• What to work on
Your copy of the material must match it exactly, except that pictures are dropped.

-- Start of Source material --

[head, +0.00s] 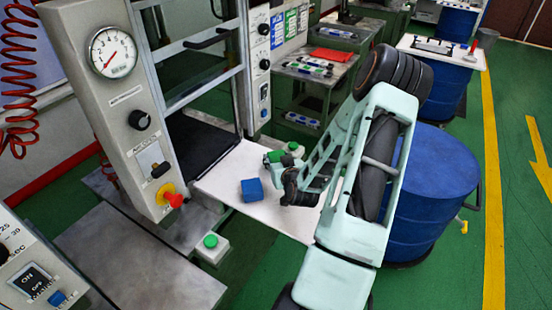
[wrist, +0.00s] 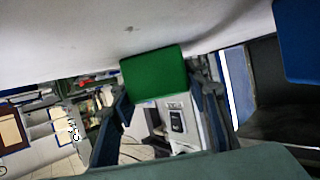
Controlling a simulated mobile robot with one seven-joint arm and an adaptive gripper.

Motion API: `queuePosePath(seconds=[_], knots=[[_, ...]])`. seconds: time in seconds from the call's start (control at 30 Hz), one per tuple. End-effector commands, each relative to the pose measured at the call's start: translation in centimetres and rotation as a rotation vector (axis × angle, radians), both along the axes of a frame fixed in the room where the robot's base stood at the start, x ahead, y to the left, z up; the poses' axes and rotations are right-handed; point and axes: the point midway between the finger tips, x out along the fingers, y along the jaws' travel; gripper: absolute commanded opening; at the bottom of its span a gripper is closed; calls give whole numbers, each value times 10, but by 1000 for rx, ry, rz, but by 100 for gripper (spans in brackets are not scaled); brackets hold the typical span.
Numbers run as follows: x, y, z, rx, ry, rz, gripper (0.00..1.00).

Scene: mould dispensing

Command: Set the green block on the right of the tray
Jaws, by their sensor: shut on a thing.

-- End of Source material --

• Complete answer
[head, +0.00s] 
[wrist, +0.00s] 
Controlling a simulated mobile robot with one seven-joint arm and an adaptive gripper.

Motion API: `queuePosePath(seconds=[_], knots=[[_, ...]])`. seconds: time in seconds from the call's start (control at 30 Hz), one per tuple. End-effector commands, each relative to the pose measured at the call's start: translation in centimetres and rotation as a rotation vector (axis × angle, radians), both along the axes of a frame fixed in the room where the robot's base stood at the start, x ahead, y to the left, z up; the poses' axes and rotations are right-handed; point and axes: the point midway between the finger tips, x out along the fingers, y along the jaws' travel; gripper: absolute commanded opening; at the bottom of its span a gripper is closed; calls give whole numbers, each value times 10, but by 1000 for rx, ry, rz, but by 100 for gripper (spans in brackets are not scaled); brackets hold the typical span.
Numbers run as follows: x, y, z, rx, ry, rz, gripper (0.00..1.00).

Scene: mould dispensing

Command: Set the green block on the right of the tray
Jaws, by their sensor: shut on a thing.

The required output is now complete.